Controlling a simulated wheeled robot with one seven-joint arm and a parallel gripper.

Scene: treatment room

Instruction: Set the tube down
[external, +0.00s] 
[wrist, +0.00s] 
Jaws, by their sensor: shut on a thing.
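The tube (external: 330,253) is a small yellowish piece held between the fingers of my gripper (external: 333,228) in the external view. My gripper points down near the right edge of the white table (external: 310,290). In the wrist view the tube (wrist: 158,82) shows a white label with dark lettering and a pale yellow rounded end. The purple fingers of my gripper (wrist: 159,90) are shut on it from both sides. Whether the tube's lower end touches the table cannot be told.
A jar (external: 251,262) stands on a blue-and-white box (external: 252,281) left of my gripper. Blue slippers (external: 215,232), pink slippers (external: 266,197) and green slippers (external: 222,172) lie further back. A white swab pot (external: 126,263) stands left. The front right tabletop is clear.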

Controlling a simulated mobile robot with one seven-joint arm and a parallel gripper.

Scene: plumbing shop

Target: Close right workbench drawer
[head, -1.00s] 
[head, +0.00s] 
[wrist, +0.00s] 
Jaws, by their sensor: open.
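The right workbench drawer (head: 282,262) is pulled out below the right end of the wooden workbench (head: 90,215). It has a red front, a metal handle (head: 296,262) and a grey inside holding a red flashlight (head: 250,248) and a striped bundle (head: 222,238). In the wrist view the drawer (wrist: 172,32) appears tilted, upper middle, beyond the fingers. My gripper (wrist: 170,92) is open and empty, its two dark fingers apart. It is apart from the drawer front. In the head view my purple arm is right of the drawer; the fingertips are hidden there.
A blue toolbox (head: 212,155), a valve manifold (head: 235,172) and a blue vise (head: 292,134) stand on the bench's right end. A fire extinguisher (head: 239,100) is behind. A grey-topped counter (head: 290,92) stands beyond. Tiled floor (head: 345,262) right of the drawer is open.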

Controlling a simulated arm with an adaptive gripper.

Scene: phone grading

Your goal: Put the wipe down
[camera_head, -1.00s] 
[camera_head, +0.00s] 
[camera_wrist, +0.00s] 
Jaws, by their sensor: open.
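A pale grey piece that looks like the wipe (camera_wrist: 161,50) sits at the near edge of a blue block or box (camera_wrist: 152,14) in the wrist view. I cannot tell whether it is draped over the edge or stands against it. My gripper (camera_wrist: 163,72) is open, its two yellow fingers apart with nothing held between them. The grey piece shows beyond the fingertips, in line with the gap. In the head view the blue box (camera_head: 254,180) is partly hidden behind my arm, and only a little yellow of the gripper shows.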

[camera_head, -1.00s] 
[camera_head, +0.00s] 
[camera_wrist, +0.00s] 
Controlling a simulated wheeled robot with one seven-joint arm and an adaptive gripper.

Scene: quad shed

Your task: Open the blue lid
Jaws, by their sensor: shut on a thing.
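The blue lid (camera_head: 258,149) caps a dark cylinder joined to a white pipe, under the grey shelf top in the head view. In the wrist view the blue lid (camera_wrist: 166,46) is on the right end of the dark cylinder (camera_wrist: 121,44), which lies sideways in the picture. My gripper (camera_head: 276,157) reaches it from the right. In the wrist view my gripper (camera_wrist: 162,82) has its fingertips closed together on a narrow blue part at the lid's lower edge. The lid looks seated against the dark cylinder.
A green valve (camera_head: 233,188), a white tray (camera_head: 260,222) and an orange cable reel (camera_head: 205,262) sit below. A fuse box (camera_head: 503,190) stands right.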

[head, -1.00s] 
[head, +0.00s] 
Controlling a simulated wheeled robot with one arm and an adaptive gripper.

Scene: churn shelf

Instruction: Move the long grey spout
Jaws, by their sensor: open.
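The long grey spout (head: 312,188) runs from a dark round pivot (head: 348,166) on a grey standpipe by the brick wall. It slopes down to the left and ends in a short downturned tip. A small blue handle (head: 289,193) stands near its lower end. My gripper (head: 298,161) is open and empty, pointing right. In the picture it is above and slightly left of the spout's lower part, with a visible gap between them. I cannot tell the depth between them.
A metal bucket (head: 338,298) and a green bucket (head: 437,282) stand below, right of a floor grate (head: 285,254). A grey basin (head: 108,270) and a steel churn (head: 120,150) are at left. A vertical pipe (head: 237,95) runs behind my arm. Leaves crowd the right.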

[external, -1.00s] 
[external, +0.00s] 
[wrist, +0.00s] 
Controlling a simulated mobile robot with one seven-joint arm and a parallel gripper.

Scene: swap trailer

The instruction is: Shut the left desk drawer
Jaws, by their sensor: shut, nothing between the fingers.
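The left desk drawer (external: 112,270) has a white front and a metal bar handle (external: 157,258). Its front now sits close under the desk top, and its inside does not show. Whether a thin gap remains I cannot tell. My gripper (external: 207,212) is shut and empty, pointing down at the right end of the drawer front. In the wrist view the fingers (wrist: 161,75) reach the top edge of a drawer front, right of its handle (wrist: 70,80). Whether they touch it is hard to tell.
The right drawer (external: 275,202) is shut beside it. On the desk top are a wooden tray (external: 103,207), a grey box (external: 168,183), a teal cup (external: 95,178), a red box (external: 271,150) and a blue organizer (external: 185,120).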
——
**The problem**
Which lines contain the word "wheeled"? Copy each of them.

**Worked answer**
Controlling a simulated wheeled robot with one seven-joint arm and a parallel gripper.
Controlling a simulated wheeled robot with one seven-joint arm and an adaptive gripper.
Controlling a simulated wheeled robot with one arm and an adaptive gripper.

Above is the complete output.